▸ Objective: Output exactly the lines that run from the line with "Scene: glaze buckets" to the end of the material, both ends included, and no other lines.

▸ Material for the task:
::::::::

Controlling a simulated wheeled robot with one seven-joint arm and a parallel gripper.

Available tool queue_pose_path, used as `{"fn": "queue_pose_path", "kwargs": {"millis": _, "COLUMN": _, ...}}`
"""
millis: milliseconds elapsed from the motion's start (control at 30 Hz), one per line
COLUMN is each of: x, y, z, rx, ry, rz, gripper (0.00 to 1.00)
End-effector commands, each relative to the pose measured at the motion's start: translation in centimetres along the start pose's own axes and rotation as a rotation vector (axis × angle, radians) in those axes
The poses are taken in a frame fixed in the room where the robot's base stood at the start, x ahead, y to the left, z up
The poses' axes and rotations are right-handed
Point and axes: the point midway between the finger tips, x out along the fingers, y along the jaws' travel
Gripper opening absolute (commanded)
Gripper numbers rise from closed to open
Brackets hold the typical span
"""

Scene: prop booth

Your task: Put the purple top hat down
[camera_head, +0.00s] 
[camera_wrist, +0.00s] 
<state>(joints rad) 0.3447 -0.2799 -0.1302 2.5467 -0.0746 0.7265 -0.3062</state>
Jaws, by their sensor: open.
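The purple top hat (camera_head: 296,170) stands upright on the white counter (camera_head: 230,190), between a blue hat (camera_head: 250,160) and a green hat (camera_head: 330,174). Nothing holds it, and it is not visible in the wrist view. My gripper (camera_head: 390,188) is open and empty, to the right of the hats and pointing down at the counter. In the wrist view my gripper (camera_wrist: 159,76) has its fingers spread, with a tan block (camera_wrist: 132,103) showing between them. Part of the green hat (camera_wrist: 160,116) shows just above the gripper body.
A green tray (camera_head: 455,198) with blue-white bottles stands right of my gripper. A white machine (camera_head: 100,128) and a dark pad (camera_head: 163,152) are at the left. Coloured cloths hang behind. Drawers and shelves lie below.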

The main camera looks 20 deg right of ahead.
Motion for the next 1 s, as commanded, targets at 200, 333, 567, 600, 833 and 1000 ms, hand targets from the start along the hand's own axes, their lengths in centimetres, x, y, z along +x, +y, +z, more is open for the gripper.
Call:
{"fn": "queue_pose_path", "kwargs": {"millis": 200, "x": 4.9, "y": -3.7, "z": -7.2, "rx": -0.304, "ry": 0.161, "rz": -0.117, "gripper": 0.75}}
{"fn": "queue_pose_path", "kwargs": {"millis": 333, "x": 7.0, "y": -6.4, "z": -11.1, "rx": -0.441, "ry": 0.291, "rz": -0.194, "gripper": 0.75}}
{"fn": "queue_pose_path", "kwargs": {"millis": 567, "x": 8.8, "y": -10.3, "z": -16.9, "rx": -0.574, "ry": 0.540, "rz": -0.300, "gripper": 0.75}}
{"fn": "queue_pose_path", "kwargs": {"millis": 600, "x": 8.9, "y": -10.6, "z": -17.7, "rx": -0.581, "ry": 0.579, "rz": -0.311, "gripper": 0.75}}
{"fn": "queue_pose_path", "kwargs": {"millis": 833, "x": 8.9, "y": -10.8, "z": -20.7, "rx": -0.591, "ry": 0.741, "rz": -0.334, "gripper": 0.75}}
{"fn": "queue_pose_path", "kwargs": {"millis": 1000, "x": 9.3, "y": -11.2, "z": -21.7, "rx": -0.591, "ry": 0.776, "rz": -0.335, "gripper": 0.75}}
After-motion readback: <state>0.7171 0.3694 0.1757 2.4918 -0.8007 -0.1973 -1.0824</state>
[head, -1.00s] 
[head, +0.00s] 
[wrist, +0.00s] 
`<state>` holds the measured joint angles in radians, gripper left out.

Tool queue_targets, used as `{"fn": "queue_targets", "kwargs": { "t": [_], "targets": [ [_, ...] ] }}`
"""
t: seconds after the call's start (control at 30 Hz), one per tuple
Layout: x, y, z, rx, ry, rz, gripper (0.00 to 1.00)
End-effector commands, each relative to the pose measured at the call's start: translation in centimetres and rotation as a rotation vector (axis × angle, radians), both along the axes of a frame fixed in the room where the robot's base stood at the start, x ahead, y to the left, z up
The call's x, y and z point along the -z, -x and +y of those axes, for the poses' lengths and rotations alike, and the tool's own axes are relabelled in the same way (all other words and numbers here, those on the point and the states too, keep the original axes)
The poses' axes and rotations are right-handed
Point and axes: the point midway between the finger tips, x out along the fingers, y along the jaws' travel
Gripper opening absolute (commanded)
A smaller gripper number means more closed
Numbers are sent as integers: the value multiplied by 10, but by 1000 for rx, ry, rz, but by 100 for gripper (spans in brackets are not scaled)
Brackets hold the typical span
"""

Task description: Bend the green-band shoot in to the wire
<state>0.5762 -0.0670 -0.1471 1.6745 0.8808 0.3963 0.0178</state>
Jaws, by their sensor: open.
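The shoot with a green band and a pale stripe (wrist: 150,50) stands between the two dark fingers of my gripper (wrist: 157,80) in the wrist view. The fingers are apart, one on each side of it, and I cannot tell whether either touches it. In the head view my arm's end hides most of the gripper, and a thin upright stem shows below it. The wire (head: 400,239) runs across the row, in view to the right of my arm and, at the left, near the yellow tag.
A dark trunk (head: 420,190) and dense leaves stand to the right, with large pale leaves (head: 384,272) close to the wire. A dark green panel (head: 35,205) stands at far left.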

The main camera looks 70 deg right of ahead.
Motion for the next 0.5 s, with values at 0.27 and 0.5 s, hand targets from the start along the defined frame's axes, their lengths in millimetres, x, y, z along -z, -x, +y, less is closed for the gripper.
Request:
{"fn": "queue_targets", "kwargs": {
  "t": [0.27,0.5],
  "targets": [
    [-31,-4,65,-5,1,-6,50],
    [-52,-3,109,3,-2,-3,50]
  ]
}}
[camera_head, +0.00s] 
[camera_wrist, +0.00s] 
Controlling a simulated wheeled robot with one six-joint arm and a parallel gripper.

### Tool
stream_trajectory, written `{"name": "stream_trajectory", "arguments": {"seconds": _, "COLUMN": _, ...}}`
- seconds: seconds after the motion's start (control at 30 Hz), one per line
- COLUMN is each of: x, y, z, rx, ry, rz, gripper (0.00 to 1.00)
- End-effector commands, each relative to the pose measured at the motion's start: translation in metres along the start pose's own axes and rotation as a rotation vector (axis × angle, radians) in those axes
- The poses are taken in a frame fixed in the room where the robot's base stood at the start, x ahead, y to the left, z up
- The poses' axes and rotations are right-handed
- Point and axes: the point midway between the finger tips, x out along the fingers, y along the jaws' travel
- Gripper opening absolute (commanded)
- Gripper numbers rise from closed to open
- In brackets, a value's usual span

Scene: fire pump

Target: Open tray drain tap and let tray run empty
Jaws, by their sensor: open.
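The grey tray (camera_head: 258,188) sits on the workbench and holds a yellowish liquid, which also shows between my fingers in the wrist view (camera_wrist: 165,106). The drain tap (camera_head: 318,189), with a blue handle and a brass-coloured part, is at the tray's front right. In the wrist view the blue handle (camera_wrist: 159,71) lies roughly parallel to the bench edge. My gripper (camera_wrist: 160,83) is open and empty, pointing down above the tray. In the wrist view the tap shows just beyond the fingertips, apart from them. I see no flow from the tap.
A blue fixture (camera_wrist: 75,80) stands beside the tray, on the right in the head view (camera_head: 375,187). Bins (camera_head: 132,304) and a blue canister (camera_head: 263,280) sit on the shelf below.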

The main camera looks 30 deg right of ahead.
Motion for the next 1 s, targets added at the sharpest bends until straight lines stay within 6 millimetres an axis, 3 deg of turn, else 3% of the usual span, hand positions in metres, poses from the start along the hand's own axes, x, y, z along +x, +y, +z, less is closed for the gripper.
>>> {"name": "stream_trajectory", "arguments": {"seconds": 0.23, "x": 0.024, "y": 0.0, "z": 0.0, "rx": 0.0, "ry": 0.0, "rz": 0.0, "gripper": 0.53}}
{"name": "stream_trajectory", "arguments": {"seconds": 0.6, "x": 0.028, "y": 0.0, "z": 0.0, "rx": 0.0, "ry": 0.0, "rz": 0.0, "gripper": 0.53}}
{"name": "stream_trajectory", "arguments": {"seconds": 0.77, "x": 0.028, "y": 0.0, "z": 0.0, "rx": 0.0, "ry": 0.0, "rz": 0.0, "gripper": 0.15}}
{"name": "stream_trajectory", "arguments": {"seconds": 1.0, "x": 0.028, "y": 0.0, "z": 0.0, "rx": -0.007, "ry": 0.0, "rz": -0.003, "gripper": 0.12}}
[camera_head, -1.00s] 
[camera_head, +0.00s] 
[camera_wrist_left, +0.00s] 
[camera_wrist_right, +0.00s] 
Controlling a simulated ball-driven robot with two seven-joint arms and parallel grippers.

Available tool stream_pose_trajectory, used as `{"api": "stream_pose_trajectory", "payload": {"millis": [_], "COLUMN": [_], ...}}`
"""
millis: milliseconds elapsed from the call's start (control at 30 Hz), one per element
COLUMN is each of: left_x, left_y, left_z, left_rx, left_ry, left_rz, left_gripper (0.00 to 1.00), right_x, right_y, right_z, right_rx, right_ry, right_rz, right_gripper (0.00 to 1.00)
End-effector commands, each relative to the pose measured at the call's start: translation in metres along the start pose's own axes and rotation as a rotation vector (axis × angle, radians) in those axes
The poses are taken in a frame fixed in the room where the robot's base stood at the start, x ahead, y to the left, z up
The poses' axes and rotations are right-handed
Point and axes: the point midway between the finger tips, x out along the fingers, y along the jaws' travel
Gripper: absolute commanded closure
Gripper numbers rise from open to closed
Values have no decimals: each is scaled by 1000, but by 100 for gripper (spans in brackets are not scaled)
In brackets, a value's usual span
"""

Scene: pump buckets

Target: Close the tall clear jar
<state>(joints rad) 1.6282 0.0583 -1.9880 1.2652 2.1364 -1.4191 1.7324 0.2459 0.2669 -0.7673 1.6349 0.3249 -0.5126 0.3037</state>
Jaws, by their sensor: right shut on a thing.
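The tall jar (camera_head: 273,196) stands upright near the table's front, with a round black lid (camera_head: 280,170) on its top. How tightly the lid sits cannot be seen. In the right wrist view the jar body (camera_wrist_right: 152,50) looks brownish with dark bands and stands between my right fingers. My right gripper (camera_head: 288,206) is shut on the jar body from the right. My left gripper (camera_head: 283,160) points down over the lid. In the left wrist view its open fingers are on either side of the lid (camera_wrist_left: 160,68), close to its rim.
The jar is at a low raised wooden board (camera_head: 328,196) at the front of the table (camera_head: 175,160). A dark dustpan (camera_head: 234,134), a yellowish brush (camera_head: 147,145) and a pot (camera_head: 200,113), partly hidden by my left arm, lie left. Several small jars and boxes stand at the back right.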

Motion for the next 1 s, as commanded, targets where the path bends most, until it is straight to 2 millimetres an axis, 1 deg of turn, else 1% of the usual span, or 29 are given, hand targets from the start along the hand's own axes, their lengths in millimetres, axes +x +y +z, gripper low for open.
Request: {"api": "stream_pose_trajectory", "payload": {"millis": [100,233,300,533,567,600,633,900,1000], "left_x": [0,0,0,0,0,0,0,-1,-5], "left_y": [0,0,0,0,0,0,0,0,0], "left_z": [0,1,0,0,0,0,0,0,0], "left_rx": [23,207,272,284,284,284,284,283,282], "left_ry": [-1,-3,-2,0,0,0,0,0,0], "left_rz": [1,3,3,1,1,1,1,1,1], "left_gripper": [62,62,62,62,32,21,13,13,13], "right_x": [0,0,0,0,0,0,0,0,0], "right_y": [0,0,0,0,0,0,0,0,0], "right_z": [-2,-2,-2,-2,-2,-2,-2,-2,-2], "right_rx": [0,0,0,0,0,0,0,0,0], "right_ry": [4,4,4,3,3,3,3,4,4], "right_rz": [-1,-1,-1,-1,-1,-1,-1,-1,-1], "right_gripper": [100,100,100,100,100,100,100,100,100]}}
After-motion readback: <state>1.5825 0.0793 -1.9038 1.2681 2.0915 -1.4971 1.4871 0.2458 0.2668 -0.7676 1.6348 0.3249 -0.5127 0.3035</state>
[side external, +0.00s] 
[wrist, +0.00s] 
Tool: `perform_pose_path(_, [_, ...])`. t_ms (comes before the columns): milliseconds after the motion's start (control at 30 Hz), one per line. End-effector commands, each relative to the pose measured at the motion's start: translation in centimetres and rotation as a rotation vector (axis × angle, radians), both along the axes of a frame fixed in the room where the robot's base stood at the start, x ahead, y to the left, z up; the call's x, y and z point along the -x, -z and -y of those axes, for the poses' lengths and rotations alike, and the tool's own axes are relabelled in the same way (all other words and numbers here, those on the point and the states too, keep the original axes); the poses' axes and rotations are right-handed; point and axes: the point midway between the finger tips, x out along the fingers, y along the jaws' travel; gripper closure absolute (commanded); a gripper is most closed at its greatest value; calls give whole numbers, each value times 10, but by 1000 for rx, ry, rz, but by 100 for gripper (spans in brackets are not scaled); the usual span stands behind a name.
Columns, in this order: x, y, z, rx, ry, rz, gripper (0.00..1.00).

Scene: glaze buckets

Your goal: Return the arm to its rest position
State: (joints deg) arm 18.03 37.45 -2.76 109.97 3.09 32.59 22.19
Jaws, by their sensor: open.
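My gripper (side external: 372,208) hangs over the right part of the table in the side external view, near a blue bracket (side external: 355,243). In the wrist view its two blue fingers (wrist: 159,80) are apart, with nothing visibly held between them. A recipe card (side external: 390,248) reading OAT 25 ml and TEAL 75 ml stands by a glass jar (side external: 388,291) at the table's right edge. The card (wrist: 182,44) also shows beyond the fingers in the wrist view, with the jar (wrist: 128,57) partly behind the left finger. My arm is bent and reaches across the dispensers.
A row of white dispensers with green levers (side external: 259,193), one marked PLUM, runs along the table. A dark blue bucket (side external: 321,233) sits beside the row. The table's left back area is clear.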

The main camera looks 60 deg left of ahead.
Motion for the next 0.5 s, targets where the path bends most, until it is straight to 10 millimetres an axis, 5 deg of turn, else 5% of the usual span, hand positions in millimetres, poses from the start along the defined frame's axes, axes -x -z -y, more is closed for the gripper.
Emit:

::::::::

▸ Response:
Scene: glaze buckets

Your goal: Return the arm to its rest position
State: (joints deg) arm 18.03 37.45 -2.76 109.97 3.09 32.59 22.19
Jaws, by their sensor: open.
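My gripper (side external: 372,208) hangs over the right part of the table in the side external view, near a blue bracket (side external: 355,243). In the wrist view its two blue fingers (wrist: 159,80) are apart, with nothing visibly held between them. A recipe card (side external: 390,248) reading OAT 25 ml and TEAL 75 ml stands by a glass jar (side external: 388,291) at the table's right edge. The card (wrist: 182,44) also shows beyond the fingers in the wrist view, with the jar (wrist: 128,57) partly behind the left finger. My arm is bent and reaches across the dispensers.
A row of white dispensers with green levers (side external: 259,193), one marked PLUM, runs along the table. A dark blue bucket (side external: 321,233) sits beside the row. The table's left back area is clear.

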The main camera looks 60 deg left of ahead.
Motion for the next 0.5 s, targets where the path bends most, until it is straight to 10 millimetres an axis, 5 deg of turn, else 5% of the usual span, hand positions in millimetres, poses from the start along the defined frame's axes, axes -x -z -y, more is closed for the gripper.
Emit:

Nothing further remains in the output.